**Given task**. Wherever the string "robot" appears, copy the whole line.

* * * * * * *

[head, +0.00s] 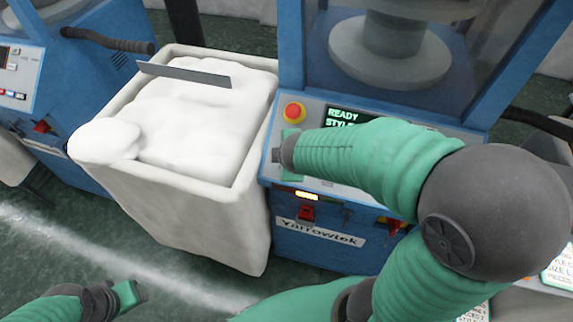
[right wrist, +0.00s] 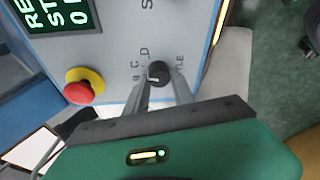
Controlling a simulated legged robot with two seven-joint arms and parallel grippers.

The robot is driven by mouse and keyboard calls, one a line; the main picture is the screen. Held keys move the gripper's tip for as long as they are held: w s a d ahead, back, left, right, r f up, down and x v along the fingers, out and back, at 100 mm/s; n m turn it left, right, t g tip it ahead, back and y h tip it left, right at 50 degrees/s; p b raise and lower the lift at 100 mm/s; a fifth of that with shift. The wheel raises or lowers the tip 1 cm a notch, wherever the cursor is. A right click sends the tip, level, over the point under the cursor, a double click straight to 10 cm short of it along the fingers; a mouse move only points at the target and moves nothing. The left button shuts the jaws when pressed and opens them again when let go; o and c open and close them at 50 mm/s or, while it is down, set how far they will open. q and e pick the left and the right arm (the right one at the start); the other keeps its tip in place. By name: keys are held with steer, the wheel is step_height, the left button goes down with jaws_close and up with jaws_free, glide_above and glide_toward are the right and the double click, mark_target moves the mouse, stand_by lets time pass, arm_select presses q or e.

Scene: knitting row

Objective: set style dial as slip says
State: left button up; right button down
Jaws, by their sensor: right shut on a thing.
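My right gripper (right wrist: 162,78) is shut on the dial. In the head view my right arm hides the dial. The green-lettered display (head: 345,116) reads READY and STYLE, the rest covered. White printed slips (head: 560,268) lie at the lower right, only partly legible. My left gripper (head: 128,293) is low at left, away from the machine; its jaw opening is unclear.
A red stop button (head: 294,112) on a yellow base sits beside the display. A pale bin (head: 190,192) filled with white material stands left of the machine. A red switch (head: 306,213) is on the machine's blue front (head: 290,245). Green floor is open at the lower left.

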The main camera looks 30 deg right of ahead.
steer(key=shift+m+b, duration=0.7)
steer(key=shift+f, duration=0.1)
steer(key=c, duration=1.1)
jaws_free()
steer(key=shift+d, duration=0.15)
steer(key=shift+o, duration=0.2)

* * * * * * *

**Full output**.
Controlling a simulated legged robot with two seven-joint arms and parallel grippers.
The robot is driven by mouse and keyboard calls, one a line; the main picture is the screen. Held keys move the gripper's tip for as long as they are held: w s a d ahead, back, left, right, r f up, down and x v along the fingers, out and back, at 100 mm/s; n m turn it left, right, t g tip it ahead, back and y h tip it left, right at 50 degrees/s; p b raise and lower the lift at 100 mm/s; a fifth of that with shift. The wheel raises or lowers the tip 1 cm a notch, wherever the cursor is. A right click sends the tip, level, over the point under the cursor, a double click straight to 10 cm short of it along the fingers; a mouse move only points at the target and moves nothing. The left button shuts the jaws when pressed and opens them again when let go; o and c open and close them at 50 mm/s or, while it is down, set how far they will open. q and e pick the left and the right arm (the right one at the start); the other keeps its tip in place. By name: keys are held with steer, the wheel is step_height, the left button goes down with jaws_close and up with jaws_free, glide_above and glide_toward are the right and the double click, mark_target moves the mouse, stand_by lets time pass, arm_select presses q or e.

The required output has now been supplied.